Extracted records
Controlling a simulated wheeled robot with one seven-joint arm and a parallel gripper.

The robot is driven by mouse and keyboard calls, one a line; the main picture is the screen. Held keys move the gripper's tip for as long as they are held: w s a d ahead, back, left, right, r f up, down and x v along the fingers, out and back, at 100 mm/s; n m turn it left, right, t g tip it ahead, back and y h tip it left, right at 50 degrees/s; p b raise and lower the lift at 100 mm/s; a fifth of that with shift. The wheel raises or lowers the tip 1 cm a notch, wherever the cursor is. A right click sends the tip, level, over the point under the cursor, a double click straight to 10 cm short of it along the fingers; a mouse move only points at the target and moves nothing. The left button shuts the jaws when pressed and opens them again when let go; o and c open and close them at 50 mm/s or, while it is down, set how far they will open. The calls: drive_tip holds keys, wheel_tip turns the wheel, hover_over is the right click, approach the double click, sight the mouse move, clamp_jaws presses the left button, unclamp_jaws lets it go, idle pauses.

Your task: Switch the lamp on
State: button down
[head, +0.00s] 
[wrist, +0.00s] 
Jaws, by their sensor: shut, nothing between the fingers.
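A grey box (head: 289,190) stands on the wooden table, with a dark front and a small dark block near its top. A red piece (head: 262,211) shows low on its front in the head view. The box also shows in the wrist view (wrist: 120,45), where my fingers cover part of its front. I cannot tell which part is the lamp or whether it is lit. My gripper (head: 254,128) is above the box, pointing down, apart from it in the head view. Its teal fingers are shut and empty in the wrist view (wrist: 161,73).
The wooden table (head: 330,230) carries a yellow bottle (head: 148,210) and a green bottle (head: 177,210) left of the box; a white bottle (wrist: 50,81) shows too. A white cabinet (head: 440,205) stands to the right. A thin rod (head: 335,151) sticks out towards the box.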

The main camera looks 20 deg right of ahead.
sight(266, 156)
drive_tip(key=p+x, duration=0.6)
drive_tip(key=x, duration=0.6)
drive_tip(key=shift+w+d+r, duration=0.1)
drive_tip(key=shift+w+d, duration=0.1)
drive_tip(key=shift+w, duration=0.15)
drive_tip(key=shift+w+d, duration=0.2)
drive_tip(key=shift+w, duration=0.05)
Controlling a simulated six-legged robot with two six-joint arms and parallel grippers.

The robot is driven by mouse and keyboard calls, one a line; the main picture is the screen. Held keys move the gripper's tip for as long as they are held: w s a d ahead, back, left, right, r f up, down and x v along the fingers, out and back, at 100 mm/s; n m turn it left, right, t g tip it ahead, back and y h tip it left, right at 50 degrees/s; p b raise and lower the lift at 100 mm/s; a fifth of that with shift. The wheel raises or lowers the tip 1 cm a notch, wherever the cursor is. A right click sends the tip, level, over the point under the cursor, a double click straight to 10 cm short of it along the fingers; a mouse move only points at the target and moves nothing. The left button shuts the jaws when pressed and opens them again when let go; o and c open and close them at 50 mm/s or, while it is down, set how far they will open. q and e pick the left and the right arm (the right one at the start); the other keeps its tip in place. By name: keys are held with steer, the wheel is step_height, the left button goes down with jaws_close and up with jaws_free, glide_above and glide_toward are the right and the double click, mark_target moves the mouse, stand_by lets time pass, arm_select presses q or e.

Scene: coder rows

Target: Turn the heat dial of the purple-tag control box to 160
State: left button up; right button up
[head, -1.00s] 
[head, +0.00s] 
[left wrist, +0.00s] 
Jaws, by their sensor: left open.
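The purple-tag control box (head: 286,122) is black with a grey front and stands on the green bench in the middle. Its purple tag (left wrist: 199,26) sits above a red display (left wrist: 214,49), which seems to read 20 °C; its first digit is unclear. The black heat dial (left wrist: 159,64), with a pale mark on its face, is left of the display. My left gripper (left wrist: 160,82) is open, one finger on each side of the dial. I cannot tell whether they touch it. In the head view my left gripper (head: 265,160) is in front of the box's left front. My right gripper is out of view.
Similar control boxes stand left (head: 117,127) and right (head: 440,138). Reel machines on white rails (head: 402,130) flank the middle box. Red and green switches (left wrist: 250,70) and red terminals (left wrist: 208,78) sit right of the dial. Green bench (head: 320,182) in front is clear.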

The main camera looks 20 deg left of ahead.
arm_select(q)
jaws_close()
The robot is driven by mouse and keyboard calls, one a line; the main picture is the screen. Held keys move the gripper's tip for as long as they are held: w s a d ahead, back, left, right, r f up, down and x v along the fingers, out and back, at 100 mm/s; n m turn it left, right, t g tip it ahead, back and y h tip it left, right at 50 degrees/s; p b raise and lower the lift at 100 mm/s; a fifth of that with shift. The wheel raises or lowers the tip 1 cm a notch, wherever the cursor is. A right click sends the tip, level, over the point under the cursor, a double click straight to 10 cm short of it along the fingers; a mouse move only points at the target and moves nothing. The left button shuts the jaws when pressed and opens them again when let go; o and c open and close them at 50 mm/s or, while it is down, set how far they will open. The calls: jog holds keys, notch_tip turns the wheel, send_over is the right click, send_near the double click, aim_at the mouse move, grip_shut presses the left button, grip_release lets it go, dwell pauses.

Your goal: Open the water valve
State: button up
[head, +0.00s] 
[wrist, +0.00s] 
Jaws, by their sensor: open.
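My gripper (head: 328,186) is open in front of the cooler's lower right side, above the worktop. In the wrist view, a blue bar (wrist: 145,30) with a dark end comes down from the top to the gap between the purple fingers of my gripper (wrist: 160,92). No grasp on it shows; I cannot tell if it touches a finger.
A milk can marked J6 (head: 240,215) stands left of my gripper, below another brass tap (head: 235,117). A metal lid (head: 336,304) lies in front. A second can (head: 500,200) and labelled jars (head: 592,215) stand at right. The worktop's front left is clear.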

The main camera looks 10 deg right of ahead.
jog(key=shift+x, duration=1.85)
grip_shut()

__WHAT THE EXERCISE ASKS__
In the entries above, count each line that holds "parallel". Give the total and nothing else.

__IN RESPONSE__
2